The state of Guerrero, and in particular its early Mezcala culture, seem to have played an important role in the early history of Olmec culture. Olmec-style artifacts tend to appear earlier in some parts of Guerrero than in the Veracruz-Tabasco area. In particular, the relevant objects from the Amuco-Abelino site in Guerrero reveal dates as early as 1530 BCE. The city of Teopantecuanitlan in Guerrero is also relevant in this regard.

La Venta

Great pyramid in La Venta, Tabasco

The first Olmec center, San Lorenzo, was all but abandoned around 900 BCE at about the same time that La Venta rose to prominence. A wholesale destruction of many San Lorenzo monuments also occurred c. 950s BCE, which may indicate an internal uprising or, less likely, an invasion. The latest thinking, however, is that environmental changes may have been responsible for this shift in Olmec centers, with certain important rivers changing course.

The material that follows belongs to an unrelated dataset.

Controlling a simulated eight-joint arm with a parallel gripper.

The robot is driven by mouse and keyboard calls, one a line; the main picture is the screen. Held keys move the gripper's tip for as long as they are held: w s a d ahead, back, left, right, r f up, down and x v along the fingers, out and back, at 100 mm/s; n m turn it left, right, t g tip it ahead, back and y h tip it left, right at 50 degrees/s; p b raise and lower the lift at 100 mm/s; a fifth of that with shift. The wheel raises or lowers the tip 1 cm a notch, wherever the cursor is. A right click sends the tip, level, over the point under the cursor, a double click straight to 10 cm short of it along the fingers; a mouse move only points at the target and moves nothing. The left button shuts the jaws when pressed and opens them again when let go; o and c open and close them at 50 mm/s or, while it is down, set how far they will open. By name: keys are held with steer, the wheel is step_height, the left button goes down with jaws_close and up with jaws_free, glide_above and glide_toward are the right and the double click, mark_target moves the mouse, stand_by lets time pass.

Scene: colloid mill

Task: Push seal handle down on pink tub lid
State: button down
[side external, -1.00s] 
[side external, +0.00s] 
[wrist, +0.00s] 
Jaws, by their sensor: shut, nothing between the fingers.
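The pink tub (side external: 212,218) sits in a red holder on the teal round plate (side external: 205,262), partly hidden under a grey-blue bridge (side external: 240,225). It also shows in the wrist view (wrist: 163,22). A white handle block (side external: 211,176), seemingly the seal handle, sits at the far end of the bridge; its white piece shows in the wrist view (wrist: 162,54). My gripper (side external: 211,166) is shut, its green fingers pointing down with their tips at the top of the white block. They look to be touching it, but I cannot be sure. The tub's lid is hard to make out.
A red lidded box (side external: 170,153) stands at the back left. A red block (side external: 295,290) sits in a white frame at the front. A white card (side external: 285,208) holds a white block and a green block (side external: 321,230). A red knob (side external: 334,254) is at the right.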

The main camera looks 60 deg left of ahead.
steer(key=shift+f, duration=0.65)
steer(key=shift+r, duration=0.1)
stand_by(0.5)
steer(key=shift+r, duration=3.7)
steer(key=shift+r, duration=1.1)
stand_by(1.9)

In any case, following the decline of San Lorenzo, La Venta became the most prominent Olmec center, lasting from 900 BCE until its abandonment around 400 BCE. La Venta sustained the Olmec cultural traditions with spectacular displays of power and wealth. The Great Pyramid was the largest Mesoamerican structure of its time. Even today, after 2500 years of erosion, it rises 34 m (112 ft) above the naturally flat landscape. Buried deep within La Venta lay opulent, labor-intensive "offerings" – 1000 tons of smooth serpentine blocks, large mosaic pavements, and at least 48 separate votive offerings of polished jade celts, pottery, figurines, and hematite mirrors.

Decline

Scholars have yet to determine the cause of the eventual extinction of the Olmec culture. Between 400 and 350 BCE, the population in the eastern half of the Olmec heartland dropped precipitously, and the area was sparsely inhabited until the 19th century. According to archaeologists, this depopulation was probably the result of "very serious environmental changes that rendered the region unsuited for large groups of farmers", in particular changes to the riverine environment that the Olmec depended upon for agriculture, hunting and gathering, and transportation. These changes may have been triggered by tectonic upheavals or subsidence, or the siltation of rivers due to agricultural practices.

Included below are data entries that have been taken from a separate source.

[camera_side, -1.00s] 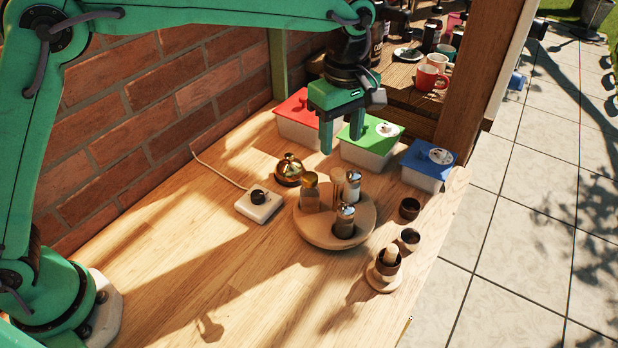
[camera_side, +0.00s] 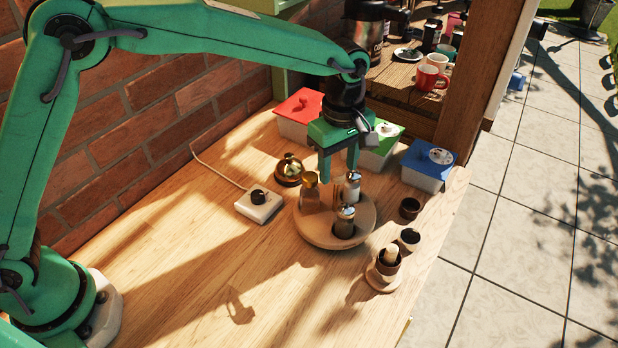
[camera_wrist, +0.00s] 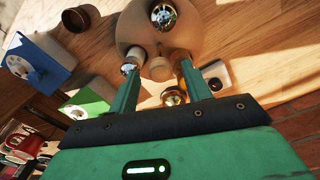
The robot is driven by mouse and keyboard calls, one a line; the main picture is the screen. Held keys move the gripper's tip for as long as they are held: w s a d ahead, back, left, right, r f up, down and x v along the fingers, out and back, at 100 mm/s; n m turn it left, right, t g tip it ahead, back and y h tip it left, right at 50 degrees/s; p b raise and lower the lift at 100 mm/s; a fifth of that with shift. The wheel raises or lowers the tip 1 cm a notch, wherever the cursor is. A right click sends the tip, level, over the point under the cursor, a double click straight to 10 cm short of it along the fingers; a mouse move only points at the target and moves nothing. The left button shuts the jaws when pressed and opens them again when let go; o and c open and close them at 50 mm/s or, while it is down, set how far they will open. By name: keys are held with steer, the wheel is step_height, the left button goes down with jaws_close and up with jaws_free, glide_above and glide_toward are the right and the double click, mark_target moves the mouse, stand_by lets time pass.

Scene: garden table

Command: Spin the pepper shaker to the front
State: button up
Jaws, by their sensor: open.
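A round wooden turntable (camera_side: 318,234) stands on the table and carries several shakers. A metal-topped shaker with dark contents (camera_side: 344,222), apparently the pepper, stands on its near side; its shiny top also shows in the wrist view (camera_wrist: 163,15). A shaker with white contents (camera_side: 351,190) is at the back right, and a glass bottle with a brownish top (camera_side: 310,194) at the left. My gripper (camera_side: 338,173) is open, pointing down over the turntable's back part. In the wrist view a wooden knob (camera_wrist: 160,68) shows between its fingertips (camera_wrist: 158,76); contact cannot be told.
A brass bell (camera_side: 289,168) and a white box with a black dial (camera_side: 259,205) sit left. Lidded boxes in red (camera_side: 298,106), green (camera_side: 384,143) and blue (camera_side: 430,160) stand behind. Small cups (camera_side: 409,208) are right, near the table edge. The front left is clear.

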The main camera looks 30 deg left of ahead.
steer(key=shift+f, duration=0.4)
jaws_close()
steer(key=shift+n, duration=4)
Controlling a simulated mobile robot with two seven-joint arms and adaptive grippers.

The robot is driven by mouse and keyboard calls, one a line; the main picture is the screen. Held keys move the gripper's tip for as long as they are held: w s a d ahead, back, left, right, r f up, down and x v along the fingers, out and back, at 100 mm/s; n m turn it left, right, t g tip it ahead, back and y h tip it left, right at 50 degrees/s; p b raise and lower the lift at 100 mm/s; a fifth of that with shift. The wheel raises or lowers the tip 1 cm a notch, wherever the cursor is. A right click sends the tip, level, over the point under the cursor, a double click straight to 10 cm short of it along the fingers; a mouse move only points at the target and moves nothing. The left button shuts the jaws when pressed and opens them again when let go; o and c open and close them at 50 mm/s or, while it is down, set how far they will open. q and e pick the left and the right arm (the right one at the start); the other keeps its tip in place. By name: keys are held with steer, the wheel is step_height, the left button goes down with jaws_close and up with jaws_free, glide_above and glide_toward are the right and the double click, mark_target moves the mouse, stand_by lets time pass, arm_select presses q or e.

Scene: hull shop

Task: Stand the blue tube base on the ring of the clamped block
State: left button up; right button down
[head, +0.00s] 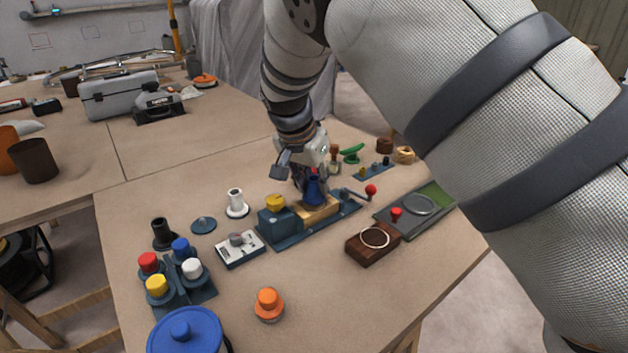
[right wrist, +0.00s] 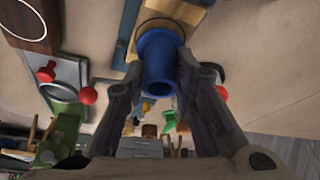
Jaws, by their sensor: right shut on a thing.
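The blue tube base (head: 313,192) is held between the fingers of my right gripper (head: 311,182), over the clamped block (head: 321,214). The block is light wood and sits in a dark blue-grey clamp (head: 282,240). In the right wrist view the tube base (right wrist: 157,58) is between the two fingers (right wrist: 158,78), its wide flange toward the block (right wrist: 172,9). The dark ring (right wrist: 160,19) on the block shows as an arc past the flange; the rest is hidden. I cannot tell whether the flange touches the block. My left gripper is not in view.
A crank with a red knob (head: 371,189) sticks out at the clamp's right. A dark wood block with a pale ring (head: 373,243) and a grey-green plate (head: 430,205) stand to the right. A white spool (head: 237,205), a switch box (head: 240,250) and coloured caps stand left.

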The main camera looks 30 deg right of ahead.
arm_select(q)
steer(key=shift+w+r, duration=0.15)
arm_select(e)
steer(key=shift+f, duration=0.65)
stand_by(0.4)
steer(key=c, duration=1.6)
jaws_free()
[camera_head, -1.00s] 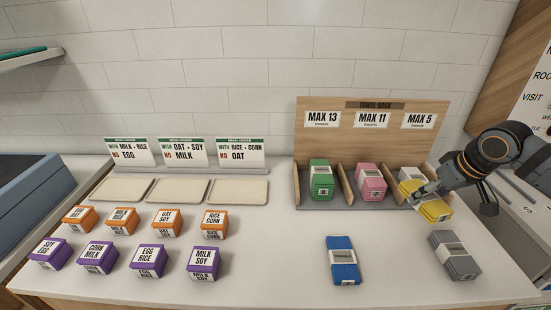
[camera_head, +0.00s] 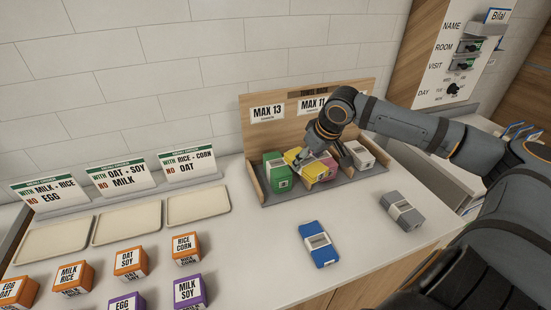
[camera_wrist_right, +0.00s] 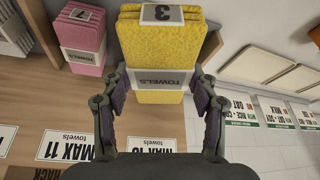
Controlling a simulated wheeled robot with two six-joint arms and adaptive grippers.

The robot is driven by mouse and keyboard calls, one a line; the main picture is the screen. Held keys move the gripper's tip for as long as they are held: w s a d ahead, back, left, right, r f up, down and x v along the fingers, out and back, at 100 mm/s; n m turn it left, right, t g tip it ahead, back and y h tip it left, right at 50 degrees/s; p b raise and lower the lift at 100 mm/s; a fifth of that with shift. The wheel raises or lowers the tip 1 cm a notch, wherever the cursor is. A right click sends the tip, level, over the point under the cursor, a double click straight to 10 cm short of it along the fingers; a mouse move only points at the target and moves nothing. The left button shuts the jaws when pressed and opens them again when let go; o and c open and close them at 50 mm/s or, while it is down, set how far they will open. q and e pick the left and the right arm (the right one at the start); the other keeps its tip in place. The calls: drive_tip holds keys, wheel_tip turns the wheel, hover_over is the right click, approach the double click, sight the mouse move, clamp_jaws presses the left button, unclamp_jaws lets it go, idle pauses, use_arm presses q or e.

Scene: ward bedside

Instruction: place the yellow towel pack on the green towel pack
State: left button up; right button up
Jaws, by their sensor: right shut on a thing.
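The yellow towel pack (camera_head: 292,157) is held by my right gripper (camera_head: 302,155), whose fingers are shut on its sides. In the right wrist view the yellow pack (camera_wrist_right: 160,45) sits between the two fingers (camera_wrist_right: 160,98), with its label facing the camera. The green towel pack (camera_head: 278,174) stands in the left bay of the wooden rack. The yellow pack is just right of the green one in the head view and covers part of the pink pack (camera_head: 329,167). Its height above the rack is hard to tell. My left gripper is not in view.
The towel rack (camera_head: 256,112) has dividers and a tall back board. A white pack (camera_head: 359,155) is in its right bay. Blue (camera_head: 319,246) and grey (camera_head: 402,212) packs lie on the counter in front. Trays (camera_head: 198,205) and labelled boxes stand left.

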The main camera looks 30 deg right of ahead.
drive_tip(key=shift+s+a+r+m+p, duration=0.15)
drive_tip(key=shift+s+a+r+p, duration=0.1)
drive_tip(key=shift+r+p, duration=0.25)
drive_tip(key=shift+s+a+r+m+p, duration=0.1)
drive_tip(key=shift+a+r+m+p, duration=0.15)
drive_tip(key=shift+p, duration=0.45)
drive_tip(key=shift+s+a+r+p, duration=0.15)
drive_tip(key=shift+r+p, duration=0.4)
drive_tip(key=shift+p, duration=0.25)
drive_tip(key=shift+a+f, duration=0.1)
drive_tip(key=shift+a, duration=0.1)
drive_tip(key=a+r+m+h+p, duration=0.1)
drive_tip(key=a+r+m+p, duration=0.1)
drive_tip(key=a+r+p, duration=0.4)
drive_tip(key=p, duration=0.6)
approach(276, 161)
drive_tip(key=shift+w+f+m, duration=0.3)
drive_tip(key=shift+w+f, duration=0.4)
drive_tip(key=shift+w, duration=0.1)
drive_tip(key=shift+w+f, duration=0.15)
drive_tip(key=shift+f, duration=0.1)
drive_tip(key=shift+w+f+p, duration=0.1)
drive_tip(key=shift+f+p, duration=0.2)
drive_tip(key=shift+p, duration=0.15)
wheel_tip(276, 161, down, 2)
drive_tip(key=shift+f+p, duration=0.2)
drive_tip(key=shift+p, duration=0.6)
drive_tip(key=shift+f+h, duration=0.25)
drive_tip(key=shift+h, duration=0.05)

One theory for the considerable population drop during the Terminal Formative period is suggested by Santley and colleagues (Santley et al. 1997), who propose the relocation of settlements due to volcanism, instead of extinction. Volcanic eruptions during the Early, Late and Terminal Formative periods would have blanketed the lands and forced the Olmec to move their settlements.

Whatever the cause, within a few hundred years of the abandonment of the last Olmec cities, successor cultures became firmly established. The Tres Zapotes site, on the western edge of the Olmec heartland, continued to be occupied well past 400 BCE, but without the hallmarks of the Olmec culture. This post-Olmec culture, often labeled the Epi-Olmec, has features similar to those found at Izapa, some 550 kilometres (340 mi) to the southeast.

Artifacts

Seated figurine; 12th–9th century BC; painted ceramic; height: 34 cm, width: 31.8 cm, depth: 14.6 cm; Metropolitan Museum of Art (New York City)
 
Bird-shaped vessel; 12th–9th century BC; ceramic with red ochre; height: 16.5 cm; Metropolitan Museum of Art

The Olmec culture was first defined as an art style, and this continues to be the hallmark of the culture. Wrought in a large number of media – jade, clay, basalt, and greenstone among others – much Olmec art, such as The Wrestler, is naturalistic. Other art expresses fantastic anthropomorphic creatures, often highly stylized, using an iconography reflective of a religious meaning. Common motifs include downturned mouths and a cleft head, both of which are seen in representations of werejaguars. In addition to making human and human-like subjects, Olmec artisans were adept at animal portrayals.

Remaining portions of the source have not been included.